* Dataset excerpts
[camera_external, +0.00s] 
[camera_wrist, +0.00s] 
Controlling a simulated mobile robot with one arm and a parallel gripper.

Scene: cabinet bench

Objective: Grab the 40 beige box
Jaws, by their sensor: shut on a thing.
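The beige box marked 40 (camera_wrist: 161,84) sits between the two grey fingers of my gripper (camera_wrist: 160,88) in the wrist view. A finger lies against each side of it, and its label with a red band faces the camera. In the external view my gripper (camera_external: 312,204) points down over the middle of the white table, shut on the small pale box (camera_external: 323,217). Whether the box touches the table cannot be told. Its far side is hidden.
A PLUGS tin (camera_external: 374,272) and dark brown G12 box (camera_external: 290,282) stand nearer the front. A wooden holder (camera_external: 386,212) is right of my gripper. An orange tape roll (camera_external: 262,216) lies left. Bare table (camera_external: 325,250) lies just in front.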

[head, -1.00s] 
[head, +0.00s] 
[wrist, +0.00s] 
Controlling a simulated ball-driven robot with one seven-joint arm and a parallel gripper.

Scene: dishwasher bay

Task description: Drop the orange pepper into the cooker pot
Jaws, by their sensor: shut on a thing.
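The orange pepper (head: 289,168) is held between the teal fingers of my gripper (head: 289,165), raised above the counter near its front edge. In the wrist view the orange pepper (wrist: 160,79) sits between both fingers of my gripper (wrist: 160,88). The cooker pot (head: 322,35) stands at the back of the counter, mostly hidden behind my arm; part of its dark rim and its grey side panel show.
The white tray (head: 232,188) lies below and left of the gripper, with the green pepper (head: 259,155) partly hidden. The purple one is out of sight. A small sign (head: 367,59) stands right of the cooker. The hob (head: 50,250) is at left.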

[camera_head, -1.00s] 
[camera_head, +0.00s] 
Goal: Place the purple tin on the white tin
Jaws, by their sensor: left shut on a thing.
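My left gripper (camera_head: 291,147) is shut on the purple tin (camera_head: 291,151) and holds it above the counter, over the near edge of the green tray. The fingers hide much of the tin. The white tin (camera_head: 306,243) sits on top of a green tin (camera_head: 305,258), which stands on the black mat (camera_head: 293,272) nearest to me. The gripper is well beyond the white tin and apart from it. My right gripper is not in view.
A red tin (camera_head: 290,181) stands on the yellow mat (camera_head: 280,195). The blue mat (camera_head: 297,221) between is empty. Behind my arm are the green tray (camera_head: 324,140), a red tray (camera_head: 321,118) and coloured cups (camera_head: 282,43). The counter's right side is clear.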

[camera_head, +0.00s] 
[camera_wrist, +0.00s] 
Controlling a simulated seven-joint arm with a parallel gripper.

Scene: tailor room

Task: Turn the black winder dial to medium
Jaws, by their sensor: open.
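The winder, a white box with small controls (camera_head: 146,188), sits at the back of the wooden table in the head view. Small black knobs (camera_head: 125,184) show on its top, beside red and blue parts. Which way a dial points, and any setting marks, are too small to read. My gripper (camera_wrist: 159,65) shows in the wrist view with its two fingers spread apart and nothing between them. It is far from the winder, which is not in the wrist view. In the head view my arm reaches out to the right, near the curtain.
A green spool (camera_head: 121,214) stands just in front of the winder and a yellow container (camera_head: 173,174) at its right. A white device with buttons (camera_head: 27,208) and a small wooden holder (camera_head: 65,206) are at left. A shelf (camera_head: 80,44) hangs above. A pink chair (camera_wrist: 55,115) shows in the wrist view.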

* Work required
Only the lines from the one containing "Scene: dishwasher bay" through the one containing "Task description: Drop" are to be extracted, exactly as they appear, with both ends included.

* Solution for this task
Scene: dishwasher bay

Task description: Drop the orange pepper into the cooker pot

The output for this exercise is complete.